WARNING....chicken keeping is addictive and likely to make you talk funny......but only in the privacy of the chicken run!!!!

Thursday, 8 May 2014

Gordon has gone

This should be a sad message judging by the title, but it isnt. Gordon has flown the coop onto pastures new. He has been adopted by a lovely family in Tarporley in Cheshire to keep her garden girls company and in good order. Anyone who thinks that a cock bird is aggressive has not been near to a hand reared bird. Soft as a brush he was. We will miss him I think and my own gang of garden girls are having to find their own goodies. We dont hear the excited calling of Gordon now as he announces that he has found some tasty morsel for the girls to eat.
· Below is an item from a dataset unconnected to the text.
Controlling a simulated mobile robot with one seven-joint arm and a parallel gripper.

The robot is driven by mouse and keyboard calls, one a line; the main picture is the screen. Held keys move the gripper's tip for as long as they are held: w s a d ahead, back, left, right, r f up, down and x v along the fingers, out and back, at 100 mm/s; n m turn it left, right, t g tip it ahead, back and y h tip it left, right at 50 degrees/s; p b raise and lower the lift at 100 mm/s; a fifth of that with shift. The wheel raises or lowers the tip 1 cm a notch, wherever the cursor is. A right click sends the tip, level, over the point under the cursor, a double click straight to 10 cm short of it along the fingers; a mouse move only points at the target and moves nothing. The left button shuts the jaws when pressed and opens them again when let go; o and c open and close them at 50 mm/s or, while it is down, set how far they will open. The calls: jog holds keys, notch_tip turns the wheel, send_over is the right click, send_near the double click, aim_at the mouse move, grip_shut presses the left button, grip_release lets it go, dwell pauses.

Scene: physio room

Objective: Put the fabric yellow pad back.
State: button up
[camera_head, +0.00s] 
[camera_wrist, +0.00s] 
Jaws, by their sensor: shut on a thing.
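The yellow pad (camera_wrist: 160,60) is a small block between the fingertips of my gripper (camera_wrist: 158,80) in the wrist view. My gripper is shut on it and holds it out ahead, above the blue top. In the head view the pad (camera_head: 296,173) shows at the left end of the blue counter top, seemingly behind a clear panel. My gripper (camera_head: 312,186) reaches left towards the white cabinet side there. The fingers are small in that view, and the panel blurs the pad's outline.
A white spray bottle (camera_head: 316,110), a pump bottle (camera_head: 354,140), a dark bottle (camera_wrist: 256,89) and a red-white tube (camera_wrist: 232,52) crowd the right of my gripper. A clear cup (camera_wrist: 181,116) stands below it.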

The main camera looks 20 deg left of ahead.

I think it was part of his wooing tactics, "look what I have found girls" then WHAM "you werent expecting that now were you?". A bit crude, but I think the girls fell for it most of the time. I think he was more of a pie and pint sort of bird rather than a crooning latin lover. So efficient was he at finding the worms etc, that he ate very little himself. He took his job as "provider" very seriously indeed. He was not head chicken, that accolade was earned by Isla who was a bit too quick for Gordon in the wooing department. Gordon was quite low down the pecking order as we had a hard time trying to encourage him to eat. He always looked away when the girls were feeding which is exactly what a lowly chicken will do when faced with a heirarchy of high ranking hens. When we brought him in overnight (to spare the neighbours) his crop was virtually empty so he had a good feed up of his favourite grapes and corn and pellets so at least he could keep his strength up for the long round of servicing of his harem which he was absolutely dedicated to. Every 10 minutes, now that takes some doing. Not many males can claim that sort of prowess I think. I really hope Gordon is enjoying his newfound harem and is appreciating a semi retirement.